* Your task *
Each line from the one that contains "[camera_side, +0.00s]" to the end of the material must be set down exactly, and no line before it.

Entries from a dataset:
· · · · · · ·

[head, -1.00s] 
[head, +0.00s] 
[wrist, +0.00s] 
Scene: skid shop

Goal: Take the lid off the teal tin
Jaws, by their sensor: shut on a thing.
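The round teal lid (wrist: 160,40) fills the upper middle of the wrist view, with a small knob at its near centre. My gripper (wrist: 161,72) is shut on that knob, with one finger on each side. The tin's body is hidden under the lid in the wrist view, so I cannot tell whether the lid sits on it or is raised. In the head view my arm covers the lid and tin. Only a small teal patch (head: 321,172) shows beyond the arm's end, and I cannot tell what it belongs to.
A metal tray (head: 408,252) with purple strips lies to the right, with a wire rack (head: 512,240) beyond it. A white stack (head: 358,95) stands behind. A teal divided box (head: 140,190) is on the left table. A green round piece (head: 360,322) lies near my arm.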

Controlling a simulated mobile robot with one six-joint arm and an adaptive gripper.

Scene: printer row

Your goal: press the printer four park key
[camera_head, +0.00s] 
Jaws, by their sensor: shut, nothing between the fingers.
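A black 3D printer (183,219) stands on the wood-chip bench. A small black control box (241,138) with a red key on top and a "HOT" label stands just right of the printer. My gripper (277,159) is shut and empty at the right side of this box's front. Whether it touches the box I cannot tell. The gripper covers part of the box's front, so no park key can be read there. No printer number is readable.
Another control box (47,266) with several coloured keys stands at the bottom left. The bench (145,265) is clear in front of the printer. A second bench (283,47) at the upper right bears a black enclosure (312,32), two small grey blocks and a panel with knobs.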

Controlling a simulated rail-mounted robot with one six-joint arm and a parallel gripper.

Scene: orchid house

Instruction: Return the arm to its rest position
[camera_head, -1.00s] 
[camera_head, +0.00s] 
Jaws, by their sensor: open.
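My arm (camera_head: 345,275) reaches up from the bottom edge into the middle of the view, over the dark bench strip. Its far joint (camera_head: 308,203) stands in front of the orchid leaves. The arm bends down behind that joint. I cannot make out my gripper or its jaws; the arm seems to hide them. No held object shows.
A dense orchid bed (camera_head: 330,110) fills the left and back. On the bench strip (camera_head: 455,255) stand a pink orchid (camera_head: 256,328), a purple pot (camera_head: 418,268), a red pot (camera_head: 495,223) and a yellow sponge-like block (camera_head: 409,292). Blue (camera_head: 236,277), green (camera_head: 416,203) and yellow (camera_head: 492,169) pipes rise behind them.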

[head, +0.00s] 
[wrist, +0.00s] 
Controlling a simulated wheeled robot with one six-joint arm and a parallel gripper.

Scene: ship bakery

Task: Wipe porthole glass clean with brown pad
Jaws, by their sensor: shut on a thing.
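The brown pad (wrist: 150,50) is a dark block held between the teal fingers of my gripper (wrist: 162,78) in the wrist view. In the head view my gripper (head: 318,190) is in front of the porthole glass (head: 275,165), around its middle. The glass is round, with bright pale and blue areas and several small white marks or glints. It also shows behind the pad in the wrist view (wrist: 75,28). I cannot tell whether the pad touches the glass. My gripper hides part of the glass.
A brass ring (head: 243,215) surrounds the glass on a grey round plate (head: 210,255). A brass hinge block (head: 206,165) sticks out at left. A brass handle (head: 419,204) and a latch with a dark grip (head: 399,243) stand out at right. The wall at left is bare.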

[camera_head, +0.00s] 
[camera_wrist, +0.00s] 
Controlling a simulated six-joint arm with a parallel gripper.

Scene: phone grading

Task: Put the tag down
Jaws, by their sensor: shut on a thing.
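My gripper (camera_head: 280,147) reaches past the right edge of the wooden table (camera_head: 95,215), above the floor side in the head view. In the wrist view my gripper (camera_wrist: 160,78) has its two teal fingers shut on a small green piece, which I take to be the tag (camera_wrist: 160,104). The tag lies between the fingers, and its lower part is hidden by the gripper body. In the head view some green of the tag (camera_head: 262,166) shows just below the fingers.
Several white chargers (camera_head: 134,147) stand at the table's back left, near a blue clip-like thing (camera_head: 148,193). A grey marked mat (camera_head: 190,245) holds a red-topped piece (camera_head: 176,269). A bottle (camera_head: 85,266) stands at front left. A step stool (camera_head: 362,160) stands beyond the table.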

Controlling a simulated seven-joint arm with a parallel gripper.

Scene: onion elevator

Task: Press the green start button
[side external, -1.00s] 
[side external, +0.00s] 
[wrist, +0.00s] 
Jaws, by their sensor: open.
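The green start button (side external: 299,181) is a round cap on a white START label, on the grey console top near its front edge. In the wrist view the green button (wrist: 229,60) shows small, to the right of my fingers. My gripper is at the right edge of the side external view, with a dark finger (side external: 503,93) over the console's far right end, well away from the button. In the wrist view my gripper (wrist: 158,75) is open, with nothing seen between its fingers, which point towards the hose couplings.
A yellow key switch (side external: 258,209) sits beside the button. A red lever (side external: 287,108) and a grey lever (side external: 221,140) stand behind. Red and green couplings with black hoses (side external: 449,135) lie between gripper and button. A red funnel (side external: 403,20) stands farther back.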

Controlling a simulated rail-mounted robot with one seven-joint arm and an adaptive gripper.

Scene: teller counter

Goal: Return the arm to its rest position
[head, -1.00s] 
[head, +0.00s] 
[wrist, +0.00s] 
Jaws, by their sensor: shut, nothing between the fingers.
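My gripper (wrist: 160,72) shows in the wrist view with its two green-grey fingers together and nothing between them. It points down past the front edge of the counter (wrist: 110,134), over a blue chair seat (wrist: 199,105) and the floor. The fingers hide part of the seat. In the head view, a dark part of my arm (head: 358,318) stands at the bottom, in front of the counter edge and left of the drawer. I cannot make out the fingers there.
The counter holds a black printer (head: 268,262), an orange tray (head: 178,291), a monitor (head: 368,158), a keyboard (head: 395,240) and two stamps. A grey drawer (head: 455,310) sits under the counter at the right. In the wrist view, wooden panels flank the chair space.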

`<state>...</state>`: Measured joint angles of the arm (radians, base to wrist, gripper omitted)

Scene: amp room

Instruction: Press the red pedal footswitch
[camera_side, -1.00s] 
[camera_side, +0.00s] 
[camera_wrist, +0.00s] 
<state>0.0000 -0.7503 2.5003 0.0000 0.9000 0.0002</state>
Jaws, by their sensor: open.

· · · · · · ·

* Exercise output *
[camera_side, +0.00s] 
[camera_wrist, +0.00s] 
<state>0.0000 -0.7503 2.5003 0.0000 0.9000 0.0002</state>
Jaws, by their sensor: open.

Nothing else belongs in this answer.